Changes to building codes can cause headache-inducing issues for facility managers and maintenance staff—and codes change with regularity. Retrofitting and renovating to stay up to code can sometimes seem like a waste of time—the building was operating just fine before the code changed, after all. And it’s true the building probably did. But as technology advances, new and better ways of ensuring safety, occupant health, and building resiliency are found.

Why are Building Codes Important?

Why are building codes important? All manner of reasons. Construction codes help prevent potentially catastrophic flaws in the building process. Electrical codes—which change frequently—improve both employee safety and the effective use of power.

Codes and Costs

Building codes are typically enforced at the local or municipal level, although commercial codes may be overseen by state or federal agencies.
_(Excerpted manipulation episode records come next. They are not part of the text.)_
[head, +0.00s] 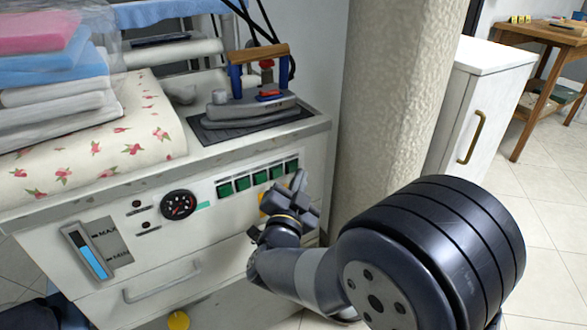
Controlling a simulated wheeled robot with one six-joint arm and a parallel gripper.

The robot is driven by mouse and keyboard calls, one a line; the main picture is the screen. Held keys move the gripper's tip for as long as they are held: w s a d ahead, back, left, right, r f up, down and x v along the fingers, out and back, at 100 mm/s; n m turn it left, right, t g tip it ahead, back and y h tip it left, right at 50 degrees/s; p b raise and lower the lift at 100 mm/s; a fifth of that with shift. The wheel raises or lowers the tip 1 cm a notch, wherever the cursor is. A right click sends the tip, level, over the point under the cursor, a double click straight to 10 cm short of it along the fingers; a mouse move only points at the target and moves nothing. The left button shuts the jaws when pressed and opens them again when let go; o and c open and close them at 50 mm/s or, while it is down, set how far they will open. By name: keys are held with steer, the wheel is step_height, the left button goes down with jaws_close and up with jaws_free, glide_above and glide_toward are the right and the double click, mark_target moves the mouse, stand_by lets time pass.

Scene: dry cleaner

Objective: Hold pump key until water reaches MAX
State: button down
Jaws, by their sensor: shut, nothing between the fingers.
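The water gauge (88,252) is at the left of the white ironing unit's front panel, beside MAX and MIN marks. Its blue water column stands between the marks, a little below MAX. A row of green keys (243,184) runs along the upper right of the panel. A yellow-orange piece (265,202) below the row is partly covered by my gripper; I cannot tell whether it is the pump key. My gripper (298,181) is shut and empty, in front of the right end of the row. Whether it touches or presses a key is hidden.
A round dial (179,205) sits between gauge and keys, and a drawer handle (163,283) lies below. An iron (255,104) rests on a dark mat above. A thick pillar (395,95) and white cabinet (480,100) stand at the right.

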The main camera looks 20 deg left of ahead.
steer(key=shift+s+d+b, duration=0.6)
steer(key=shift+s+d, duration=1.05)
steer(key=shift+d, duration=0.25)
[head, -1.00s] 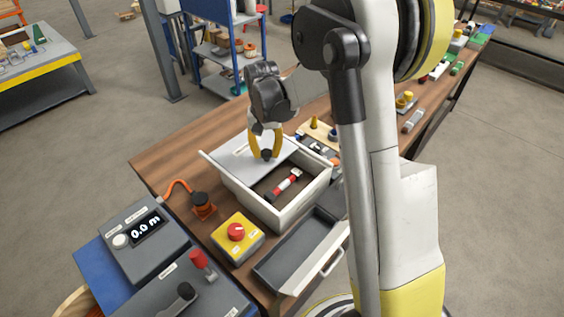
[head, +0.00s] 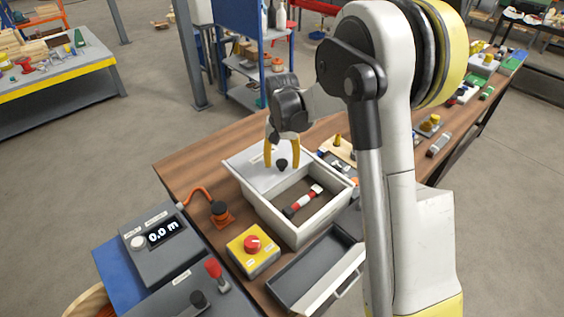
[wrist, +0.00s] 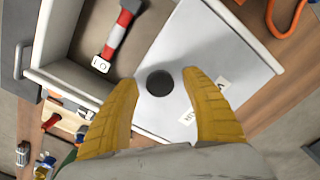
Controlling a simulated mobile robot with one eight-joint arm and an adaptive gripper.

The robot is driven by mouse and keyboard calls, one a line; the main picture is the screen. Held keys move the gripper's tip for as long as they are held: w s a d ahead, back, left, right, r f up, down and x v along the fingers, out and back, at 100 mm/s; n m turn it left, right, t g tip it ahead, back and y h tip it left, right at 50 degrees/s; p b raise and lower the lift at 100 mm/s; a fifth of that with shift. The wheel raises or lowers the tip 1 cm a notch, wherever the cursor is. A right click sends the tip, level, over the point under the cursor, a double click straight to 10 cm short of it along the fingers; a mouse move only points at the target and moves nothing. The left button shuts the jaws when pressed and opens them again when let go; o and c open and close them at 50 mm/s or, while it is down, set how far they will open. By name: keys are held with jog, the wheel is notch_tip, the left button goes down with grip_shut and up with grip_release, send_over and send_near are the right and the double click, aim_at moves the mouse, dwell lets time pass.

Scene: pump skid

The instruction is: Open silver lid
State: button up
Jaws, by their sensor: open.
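The silver lid (head: 247,163) is a flat light-grey plate with a black knob (head: 282,163). It covers the left, far part of a white open-topped box (head: 297,232), and the right part is uncovered. My gripper (head: 283,167) has yellow fingers and stands open over the lid, with the knob between the fingertips. In the wrist view, the lid (wrist: 195,55) has a label, and gaps show between the knob (wrist: 160,83) and both fingers. A red, white and black cylinder (head: 303,201) lies inside the box in the uncovered part.
A yellow box with a red knob (head: 252,244) stands in front of the white box. An open grey drawer or tray with a handle (head: 318,271) is at front right. An orange cable and plug (head: 220,213) lie to the left. Small parts (head: 338,150) sit behind.

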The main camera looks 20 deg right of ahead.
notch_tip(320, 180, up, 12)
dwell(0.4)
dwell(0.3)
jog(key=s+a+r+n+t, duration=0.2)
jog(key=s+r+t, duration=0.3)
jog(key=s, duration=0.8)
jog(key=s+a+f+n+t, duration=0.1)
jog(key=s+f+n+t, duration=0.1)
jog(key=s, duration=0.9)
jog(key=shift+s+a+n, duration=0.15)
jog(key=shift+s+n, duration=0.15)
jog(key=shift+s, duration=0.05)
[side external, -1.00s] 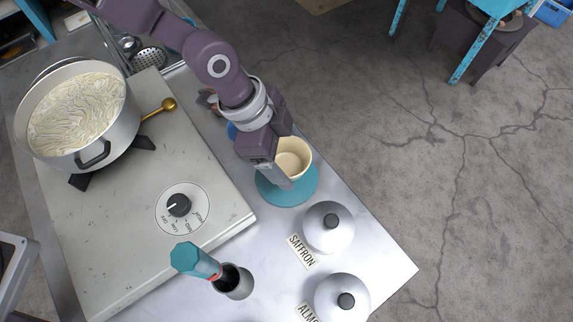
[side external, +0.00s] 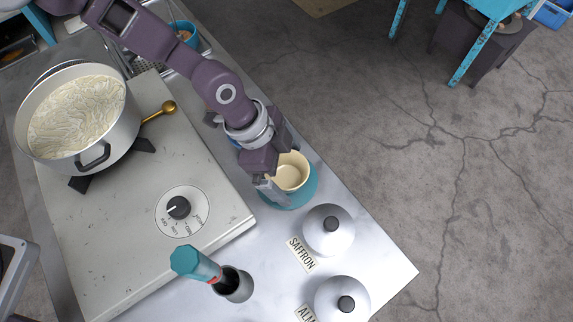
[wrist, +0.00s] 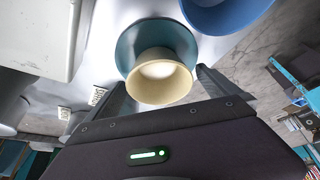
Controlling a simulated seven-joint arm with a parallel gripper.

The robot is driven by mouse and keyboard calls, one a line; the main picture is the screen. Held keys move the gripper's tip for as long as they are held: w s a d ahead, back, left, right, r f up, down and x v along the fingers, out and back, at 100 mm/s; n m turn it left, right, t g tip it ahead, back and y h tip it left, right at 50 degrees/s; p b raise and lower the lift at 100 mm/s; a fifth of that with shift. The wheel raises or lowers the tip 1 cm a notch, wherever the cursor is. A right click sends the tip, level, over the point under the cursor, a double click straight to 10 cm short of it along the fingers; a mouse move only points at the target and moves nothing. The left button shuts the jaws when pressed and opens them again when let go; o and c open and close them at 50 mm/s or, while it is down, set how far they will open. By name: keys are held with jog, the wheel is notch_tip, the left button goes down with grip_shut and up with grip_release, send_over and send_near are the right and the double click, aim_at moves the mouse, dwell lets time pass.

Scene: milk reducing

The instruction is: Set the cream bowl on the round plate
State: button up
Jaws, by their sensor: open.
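The cream bowl (side external: 291,173) is upright over the round teal plate (side external: 300,199) and appears to rest on it; the contact at its base is hidden. In the wrist view the bowl (wrist: 160,86) overlaps the near part of the plate (wrist: 130,45). My gripper (side external: 280,170) is open, with one finger on each side of the bowl. In the wrist view the fingers (wrist: 165,90) flank the bowl, with gaps beside it.
A lidded saffron jar (side external: 328,230) and another lidded jar (side external: 342,298) stand near the plate. A stove (side external: 125,220) with a large milk pot (side external: 110,135) is left. A teal-handled tool stands in a metal cup (side external: 234,284). A blue bowl (wrist: 225,15) shows in the wrist view.

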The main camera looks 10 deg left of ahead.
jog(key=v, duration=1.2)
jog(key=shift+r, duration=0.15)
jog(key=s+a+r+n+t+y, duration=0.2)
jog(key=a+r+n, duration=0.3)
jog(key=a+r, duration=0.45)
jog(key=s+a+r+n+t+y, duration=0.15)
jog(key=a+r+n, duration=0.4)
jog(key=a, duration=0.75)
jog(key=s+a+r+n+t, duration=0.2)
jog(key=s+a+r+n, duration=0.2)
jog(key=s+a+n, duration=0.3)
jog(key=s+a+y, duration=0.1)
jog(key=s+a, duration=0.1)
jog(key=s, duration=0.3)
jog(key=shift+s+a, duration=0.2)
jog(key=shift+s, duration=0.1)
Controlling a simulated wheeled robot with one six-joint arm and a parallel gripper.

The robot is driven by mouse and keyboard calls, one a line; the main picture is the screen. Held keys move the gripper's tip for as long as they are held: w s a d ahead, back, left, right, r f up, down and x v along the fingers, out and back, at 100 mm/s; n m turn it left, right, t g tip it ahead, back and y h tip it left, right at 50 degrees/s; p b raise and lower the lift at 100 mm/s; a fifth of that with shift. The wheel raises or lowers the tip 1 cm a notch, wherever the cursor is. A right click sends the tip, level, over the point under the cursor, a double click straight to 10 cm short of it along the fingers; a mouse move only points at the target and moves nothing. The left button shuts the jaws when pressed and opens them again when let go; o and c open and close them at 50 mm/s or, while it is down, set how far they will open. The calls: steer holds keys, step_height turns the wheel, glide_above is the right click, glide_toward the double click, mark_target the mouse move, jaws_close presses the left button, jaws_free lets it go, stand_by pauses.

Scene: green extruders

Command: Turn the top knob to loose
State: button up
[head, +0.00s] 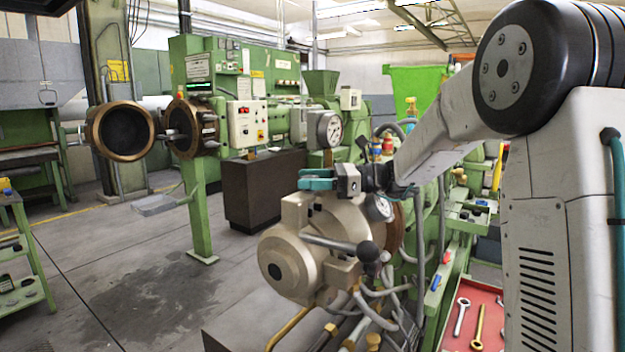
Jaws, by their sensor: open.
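My gripper (308,179), with teal fingers, is open and points left. In the picture it is just above the beige round extruder head (296,244). A lever with a dark ball knob (367,251) sticks out across the front of that head, below my gripper. A pale control box (246,124) with small buttons or knobs is on the green machine further back. I cannot tell which of these is the top knob, or what setting any of them has. No contact between my gripper and a knob is clear from here.
A round pressure gauge (324,129) shows behind my gripper. An open round die flange (124,131) stands at the left. Hoses and pipes crowd below the beige head. A red tray (472,318) with wrenches is at the lower right. The floor (130,290) at the left is clear.

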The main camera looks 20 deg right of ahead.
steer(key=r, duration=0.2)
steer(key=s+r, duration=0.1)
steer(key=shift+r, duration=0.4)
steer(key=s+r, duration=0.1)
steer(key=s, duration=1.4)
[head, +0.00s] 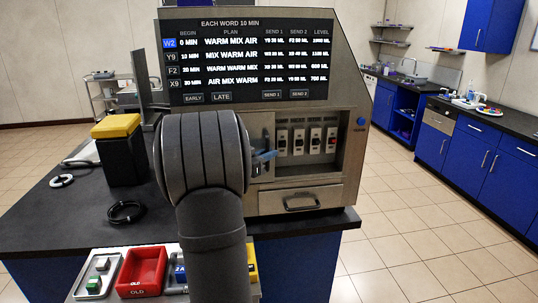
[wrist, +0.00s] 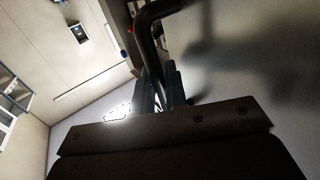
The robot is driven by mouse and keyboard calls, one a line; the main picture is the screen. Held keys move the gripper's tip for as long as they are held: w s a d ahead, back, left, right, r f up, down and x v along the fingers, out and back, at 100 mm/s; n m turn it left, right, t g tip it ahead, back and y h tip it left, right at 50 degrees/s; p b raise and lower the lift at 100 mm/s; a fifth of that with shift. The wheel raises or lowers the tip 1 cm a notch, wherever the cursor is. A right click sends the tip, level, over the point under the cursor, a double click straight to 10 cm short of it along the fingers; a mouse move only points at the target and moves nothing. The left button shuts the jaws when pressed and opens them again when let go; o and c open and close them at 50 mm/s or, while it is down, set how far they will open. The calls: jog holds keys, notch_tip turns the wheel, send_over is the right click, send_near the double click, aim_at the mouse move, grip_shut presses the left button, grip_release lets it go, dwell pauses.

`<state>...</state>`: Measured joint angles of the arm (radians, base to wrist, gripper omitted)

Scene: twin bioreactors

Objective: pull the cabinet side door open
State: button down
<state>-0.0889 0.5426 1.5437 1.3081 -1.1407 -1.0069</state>
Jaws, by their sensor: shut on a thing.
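In the wrist view my gripper (wrist: 164,88) is shut on a dark bent bar handle (wrist: 148,32). The handle curves away to the upper right in front of a broad grey surface (wrist: 265,70), which looks like the cabinet side door. A soft shadow lies on this surface. In the head view the cabinet (head: 346,160) stands on the dark bench with its lit plan screen facing me. I cannot tell how far the door stands open.
A yellow-topped black container (head: 118,150) and a black cable coil (head: 124,211) are on the bench at left. A red tray (head: 141,272) is near the front edge. An upright dark panel (head: 140,80) stands at the cabinet's left. Floor at right is clear.

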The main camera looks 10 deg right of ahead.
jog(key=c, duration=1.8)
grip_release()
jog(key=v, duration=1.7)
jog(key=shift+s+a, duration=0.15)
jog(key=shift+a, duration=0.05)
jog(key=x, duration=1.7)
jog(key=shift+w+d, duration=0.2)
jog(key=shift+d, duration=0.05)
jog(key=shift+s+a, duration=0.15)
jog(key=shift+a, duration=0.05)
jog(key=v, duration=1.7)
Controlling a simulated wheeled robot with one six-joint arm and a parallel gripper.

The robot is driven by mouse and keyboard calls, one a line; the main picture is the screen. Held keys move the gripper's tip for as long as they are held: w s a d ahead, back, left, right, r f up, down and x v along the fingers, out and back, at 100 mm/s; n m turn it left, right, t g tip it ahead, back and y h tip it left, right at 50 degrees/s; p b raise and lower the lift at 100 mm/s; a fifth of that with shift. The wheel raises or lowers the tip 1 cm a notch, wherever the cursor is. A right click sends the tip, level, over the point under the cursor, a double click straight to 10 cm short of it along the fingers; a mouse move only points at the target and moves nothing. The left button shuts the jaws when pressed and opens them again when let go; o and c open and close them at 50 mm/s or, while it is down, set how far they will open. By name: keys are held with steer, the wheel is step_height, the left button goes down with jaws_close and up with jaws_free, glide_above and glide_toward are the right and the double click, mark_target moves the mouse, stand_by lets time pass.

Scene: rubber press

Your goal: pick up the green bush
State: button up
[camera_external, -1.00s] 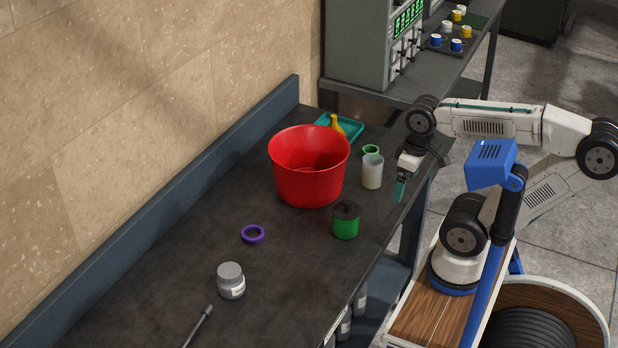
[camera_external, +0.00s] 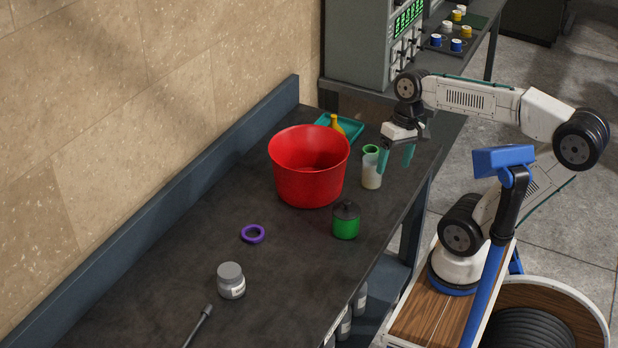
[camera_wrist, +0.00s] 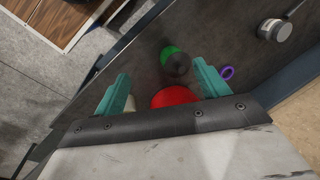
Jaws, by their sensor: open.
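A small green ring, the green bush (camera_external: 371,149), shows in the external view just behind the rim of a pale cup (camera_external: 371,172). I cannot tell whether it touches the cup. My gripper (camera_external: 395,168) is open and empty, its teal fingers pointing down, just right of the cup and ring and above the bench's right side. In the wrist view the open fingers (camera_wrist: 161,70) frame part of the red tub and a green can. The green ring does not show there; a sliver of the pale cup (camera_wrist: 130,103) shows beside the left finger.
The red tub (camera_external: 308,185) stands left of the cup. The green can with a dark lid (camera_external: 346,222) is in front. A teal tray (camera_external: 352,130) with a yellow item lies behind. A purple ring (camera_external: 253,234) and grey jar (camera_external: 231,281) lie nearer the front left.

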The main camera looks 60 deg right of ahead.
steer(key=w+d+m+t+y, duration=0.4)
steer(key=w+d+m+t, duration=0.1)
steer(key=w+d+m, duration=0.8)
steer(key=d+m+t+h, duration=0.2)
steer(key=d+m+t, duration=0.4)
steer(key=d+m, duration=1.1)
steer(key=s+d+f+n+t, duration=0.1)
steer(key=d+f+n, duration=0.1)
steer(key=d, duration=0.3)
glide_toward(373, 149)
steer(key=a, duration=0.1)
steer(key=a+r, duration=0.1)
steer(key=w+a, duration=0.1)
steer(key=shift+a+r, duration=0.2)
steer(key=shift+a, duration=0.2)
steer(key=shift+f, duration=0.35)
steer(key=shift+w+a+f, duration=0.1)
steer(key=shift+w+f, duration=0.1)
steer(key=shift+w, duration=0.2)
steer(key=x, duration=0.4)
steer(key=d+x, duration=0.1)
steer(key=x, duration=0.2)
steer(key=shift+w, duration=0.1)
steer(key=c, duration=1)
When a code changes, building owners are generally given a grace period in which they can bring the building up to code requirements without penalty.

The cost of bringing buildings in line with changing codes is high, but the cost of not doing so can be even more damaging to a facility’s bottom line. In addition to fines for non-compliance with codes, building owners also face litigation if a lack of code compliance injures someone.

Not updating to code can also represent increased day-to-day costs. New code requirements for heating, cooling, and electrical systems, for instance, can greatly reduce your energy costs. Upgrading to new code requirements generally offers a high return on investment.

Health and Happiness

Costs are by no means the only reasons to stay up to code: morale, health, and productivity are also affected.

Changes to codes regulating heating, cooling, air circulation, and construction materials improve employee and occupant health. For instance, improving the comfort level of employees through more effective HVAC systems increases productivity, while switching to carpets free from volatile organic compounds can help reduce sick time.

Building Resiliency

Changes to building codes can also better protect your facility against natural disasters and extreme weather. Staying up to code makes it easier to secure less costly insurance premiums and minimize the risk of damage during a disaster. Building codes related to natural disasters tend to be location-specific, which is why California has stricter seismic protection codes than, say, New Hampshire.

Environmental Impact

Finally, advances in green technology drive many building code changes. With increased interest in sustainable building, such changes help reduce your facility’s carbon footprint and use energy more efficiently—a trend that’s both good for the planet and helps you keep operating costs under control.

Look around your own facility, then ask yourself: why are building codes important to you?